South Korea's well-advertised reunification-related hesitations may have less
to do with the genuine financial and social burden of taking immediate
responsibility for 23 million citizens of a failing state. It may be down to
the vulnerability of the current political system system, particularly its
ruling party, to a "flood of voters" - voters supposedly indoctrinated with a
hatred of Lee - that immediate reunification would bring.
What matters to South Korea today is, by this analysis, making it possible for
post-Kim Jong-il's North Korea to pass into some form of pro-Western
international receivership that guides its steps toward liberal democracy and
eventual integration into the South Korean economic and political system on the
most advantageous terms to Seoul.
Reportedly, China is concerned that reunification managed by Seoul and the West
will send North Korea, its large population, its rich resources, its loyalties
- and its soldiers - into the arms of the South.
In the unlikely event that the North Korean army was absorbed en masse into
South Korea's armed forces, a reunited Korea would have 10 million soldiers
under arms - more than China.
This would not appear to be a future that China is prepared to promote, let
alone subsidize by underwriting Lee's Vision 3000 program.

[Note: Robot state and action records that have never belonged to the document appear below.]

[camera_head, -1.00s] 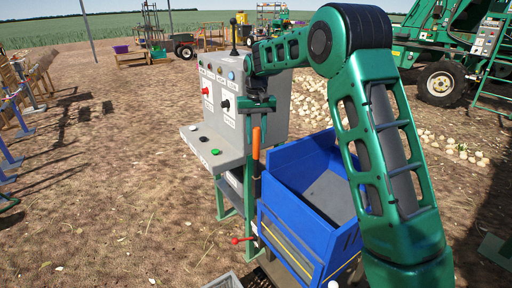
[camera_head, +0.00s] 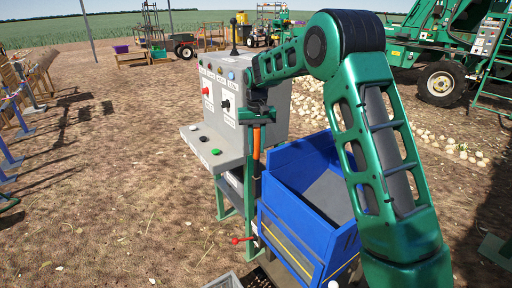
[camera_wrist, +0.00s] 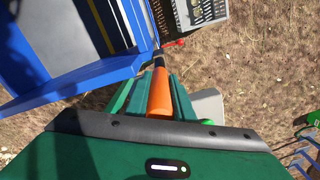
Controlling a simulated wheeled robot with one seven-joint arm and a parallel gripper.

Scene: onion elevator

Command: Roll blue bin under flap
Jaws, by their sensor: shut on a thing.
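The blue bin (camera_head: 294,237) stands in front of and to the right of the grey control panel. It is open at the top with a grey inside, and my arm hides part of its right side. It also shows in the wrist view (camera_wrist: 66,99) at upper left. My gripper (camera_head: 256,118) is by the panel's right side, above the bin's near left edge. It is shut on an upright orange handle (camera_head: 256,143), which also fills the middle of the wrist view (camera_wrist: 160,92). The handle's dark lower end reaches down beside the bin. I cannot make out a flap.
The grey control panel (camera_head: 217,92) with buttons and knobs stands left of my gripper on green legs. A red-knobbed lever (camera_head: 236,240) sticks out low beside the bin. A grey crate (camera_head: 224,281) is at the bottom edge. Bare ground lies to the left.

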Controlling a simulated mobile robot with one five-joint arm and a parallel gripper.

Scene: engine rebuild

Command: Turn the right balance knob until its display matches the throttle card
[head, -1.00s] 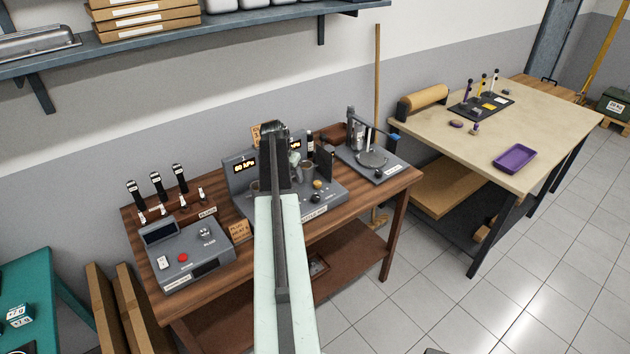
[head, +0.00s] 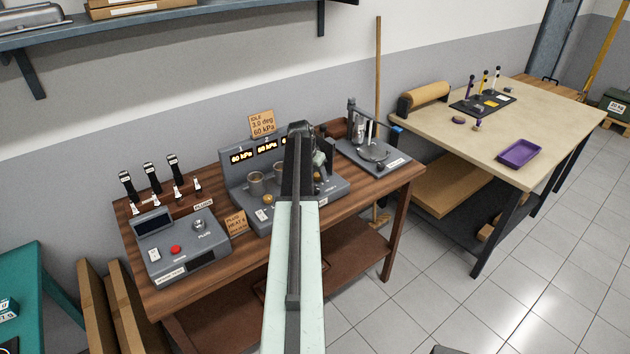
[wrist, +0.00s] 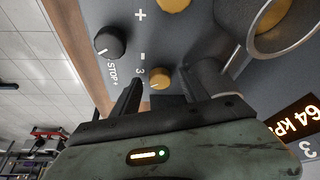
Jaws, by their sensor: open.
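The throttle card (head: 262,124) stands behind the grey console (head: 240,181) and reads "IDLE 3.0 deg 60 kPa". Two displays (head: 241,156) in the head view read 60 kPa; the third is mostly hidden by my arm. In the wrist view, the display marked 3 (wrist: 291,118) reads 64 kPa. The small brass knob marked 3 (wrist: 160,78) lies between the fingers of my open gripper (wrist: 165,84). I cannot tell whether either finger touches it. In the head view my gripper (head: 300,131) is over the console's right part, and its fingers are hidden.
A black knob (wrist: 110,43) labelled STOP sits close to the left finger, and a metal cup (wrist: 281,28) is at upper right. A plug tester (head: 180,245) stands left on the wooden bench. A stand with a round plate (head: 374,152) is at right.

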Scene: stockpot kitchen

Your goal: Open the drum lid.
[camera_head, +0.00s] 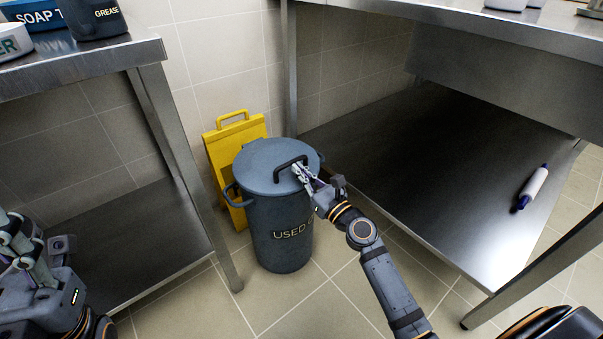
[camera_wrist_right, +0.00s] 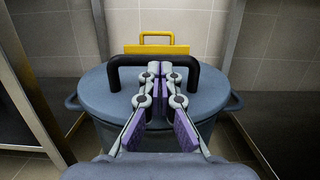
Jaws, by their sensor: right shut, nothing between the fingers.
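A dark grey-blue drum (camera_head: 280,235) with "USED" lettering stands upright on the tiled floor between two metal tables. Its round lid (camera_head: 262,160) lies flat on top, closed. A black handle (camera_head: 291,167) arches over the lid; it also shows in the right wrist view (camera_wrist_right: 125,62). My right gripper (camera_head: 300,171) is shut and empty, with its fingertips at the handle. In the right wrist view the shut fingers (camera_wrist_right: 160,68) overlap the middle of the handle bar; I cannot tell whether they touch it. My left gripper (camera_head: 20,250) is at the lower left, far from the drum, its jaws unclear.
A yellow folded sign (camera_head: 222,150) leans behind the drum against the wall. A metal table (camera_head: 90,68) stands left with a grease container (camera_head: 95,20). A metal table's lower shelf (camera_head: 400,160) on the right holds a white roller (camera_head: 533,187). Table legs flank the drum.

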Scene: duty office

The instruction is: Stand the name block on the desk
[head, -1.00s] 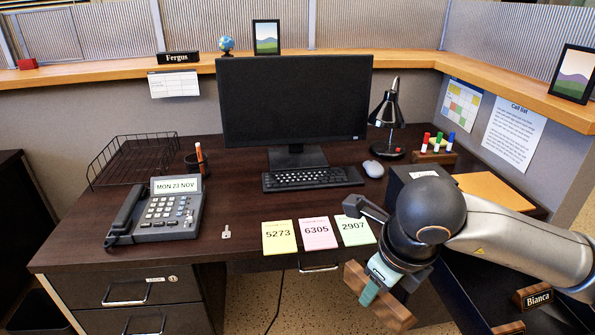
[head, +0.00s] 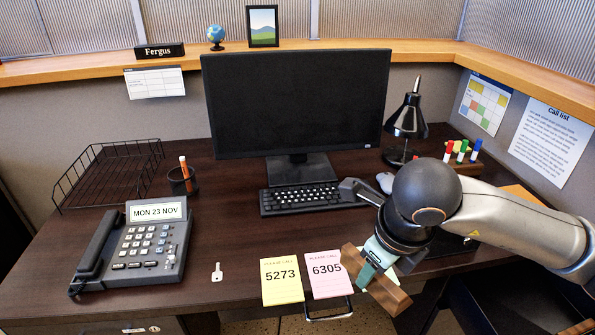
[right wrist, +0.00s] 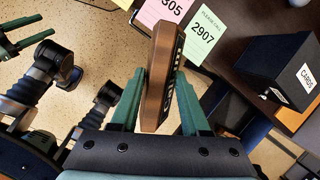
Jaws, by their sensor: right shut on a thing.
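My right gripper (head: 376,270) is shut on a wooden name block (head: 388,295), just off the desk's front edge in the head view. In the right wrist view the block (right wrist: 154,80) stands between the green fingers (right wrist: 158,90), its dark lettered face turned right; the name is too slanted to read. The dark brown desk (head: 235,235) is behind it, apart from the block as far as I can tell. My left gripper (right wrist: 18,36) shows only at the left of the right wrist view, its fingers apart and empty.
A yellow note (head: 281,282) and pink note (head: 326,274) lie at the desk's front edge; a green note (right wrist: 207,38) shows beside them. A phone (head: 140,240), key (head: 217,272), keyboard (head: 310,198) and monitor (head: 295,105) occupy the desk. A dark CARDS box (right wrist: 285,85) stands right.

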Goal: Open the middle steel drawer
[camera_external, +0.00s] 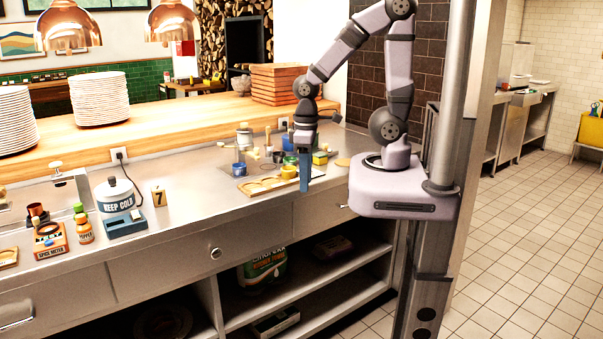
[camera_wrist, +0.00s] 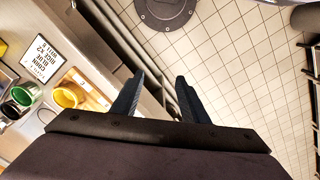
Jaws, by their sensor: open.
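The middle steel drawer (camera_external: 170,266) is shut in the counter front, with a small round knob (camera_external: 216,253) near its centre. My gripper (camera_external: 305,186) hangs fingers-down near the counter's front edge, to the right of and above that knob and apart from it. In the wrist view my gripper (camera_wrist: 160,80) shows two dark blue fingers spread apart with nothing between them. The middle drawer's knob cannot be made out in the wrist view.
A white "KEEP COLD" container (camera_external: 116,195) and a pepper bottle (camera_external: 83,229) stand left. Open shelves (camera_external: 320,285) lie below; floor in front is clear.

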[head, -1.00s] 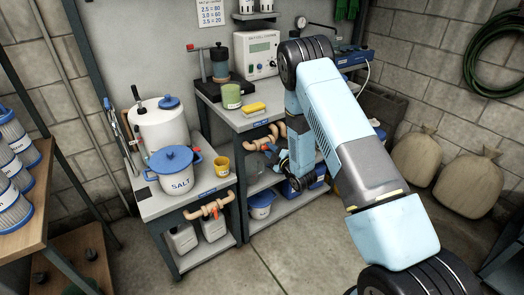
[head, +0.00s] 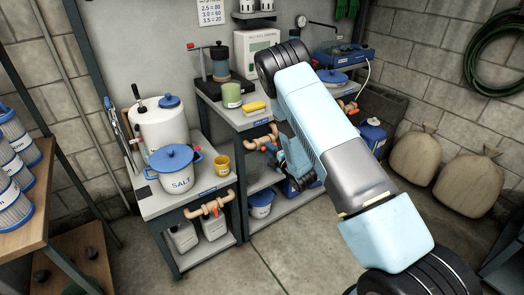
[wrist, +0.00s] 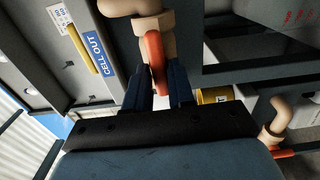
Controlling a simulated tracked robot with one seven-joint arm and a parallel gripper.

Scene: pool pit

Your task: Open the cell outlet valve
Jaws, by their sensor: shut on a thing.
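The cell outlet valve has a tan pipe body (wrist: 153,22) and an orange-red lever handle (wrist: 155,58). Its blue CELL OUT label (wrist: 96,62) is beside it in the wrist view. My gripper (wrist: 160,85) has its dark fingers on both sides of the handle and is shut on it. My arm partly covers this spot.
Another tan valve with an orange handle (wrist: 283,153) shows at the wrist view's lower right. In the head view, a similar pipe (head: 209,207) is under the left bench, which bears a blue-lidded SALT pot (head: 177,172).

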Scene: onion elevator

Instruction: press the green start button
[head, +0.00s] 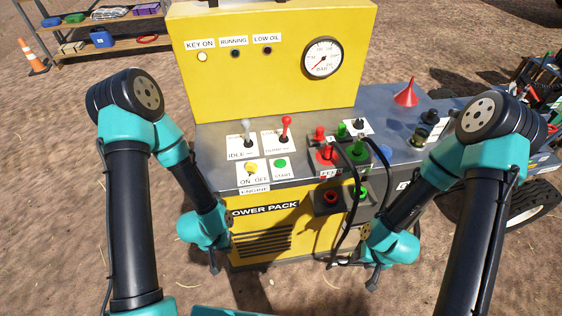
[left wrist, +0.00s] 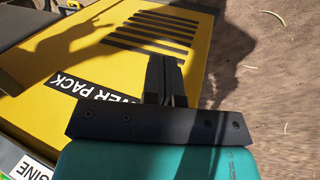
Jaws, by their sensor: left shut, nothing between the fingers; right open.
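The green start button (head: 280,163) sits on a white START plate on the top panel of the yellow power pack (head: 290,255), right of the yellow ON/OFF key switch (head: 251,168). My left gripper (head: 214,267) hangs in front of the pack, below the panel and left of the button, not touching it. In the left wrist view its fingers (left wrist: 165,80) are shut and empty, over the pack's front face by the vent slots. My right gripper (head: 373,283) is open, low in front of the pack to the right; its fingers look small here.
Levers for idle (head: 248,131) and a red-handled one (head: 285,128) stand behind the button. Red couplings (head: 326,152) and black hoses (head: 345,225) are to its right. A yellow upright panel (head: 270,60) with a gauge (head: 322,58) rises behind.

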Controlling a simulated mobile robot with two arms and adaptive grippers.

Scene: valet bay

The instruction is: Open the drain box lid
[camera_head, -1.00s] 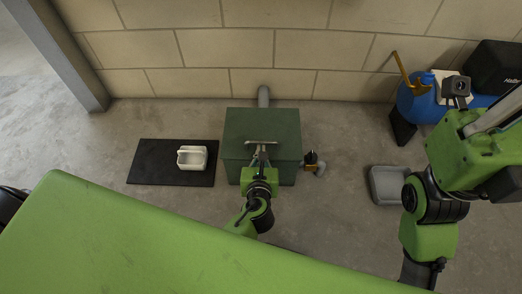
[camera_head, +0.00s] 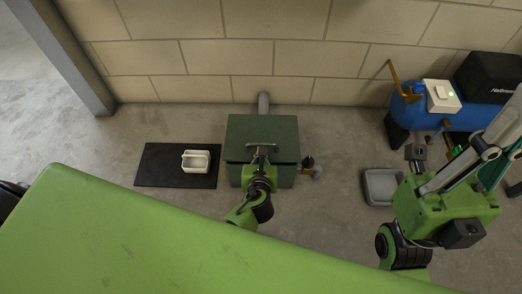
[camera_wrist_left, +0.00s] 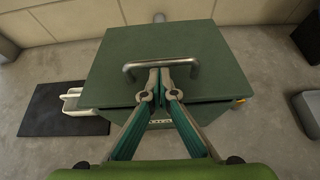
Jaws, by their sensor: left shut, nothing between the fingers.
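The drain box (camera_head: 285,175) is a dark green box on the floor against the wall. Its flat lid (camera_head: 262,127) lies down over the box and fills the middle of the left wrist view (camera_wrist_left: 165,45). A grey bar handle (camera_head: 262,143) stands at the lid's front; it also shows in the left wrist view (camera_wrist_left: 133,68). My left gripper (camera_head: 260,152) is at the handle. In the left wrist view its fingertips (camera_wrist_left: 160,75) are together just under the bar, with nothing between them. I cannot tell whether they touch the bar. My right gripper (camera_head: 475,155) is at the right edge, its fingertips not clear.
A black mat (camera_head: 152,165) with a white container (camera_head: 196,161) lies left of the box. A grey pipe (camera_head: 263,101) is behind it, and a small brass-coloured fitting (camera_head: 306,170) at its right. A grey tray (camera_head: 380,187) and a blue tank (camera_head: 470,119) stand at right.

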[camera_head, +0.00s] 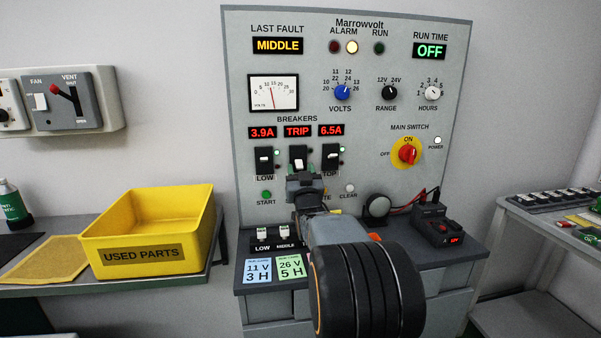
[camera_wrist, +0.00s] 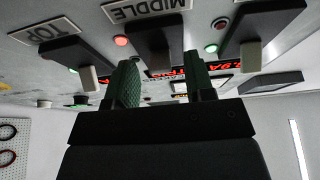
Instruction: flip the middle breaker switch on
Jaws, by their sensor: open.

However, if Lee succeeds in pushing the Cheonan incident up to the UN
Security Council, there exists the potential to put North Korea's entire future
in play on US and South Korean terms.
As prospects for prolonging the status quo under Chinese auspices dwindle in
the wake of the Cheonan sinking, the United States may find the prospect
of Korea rising - a unified, vigorous, and economically vibrant regime
replacing Japan as China's primary pro-US antagonist in the region -
increasingly attractive.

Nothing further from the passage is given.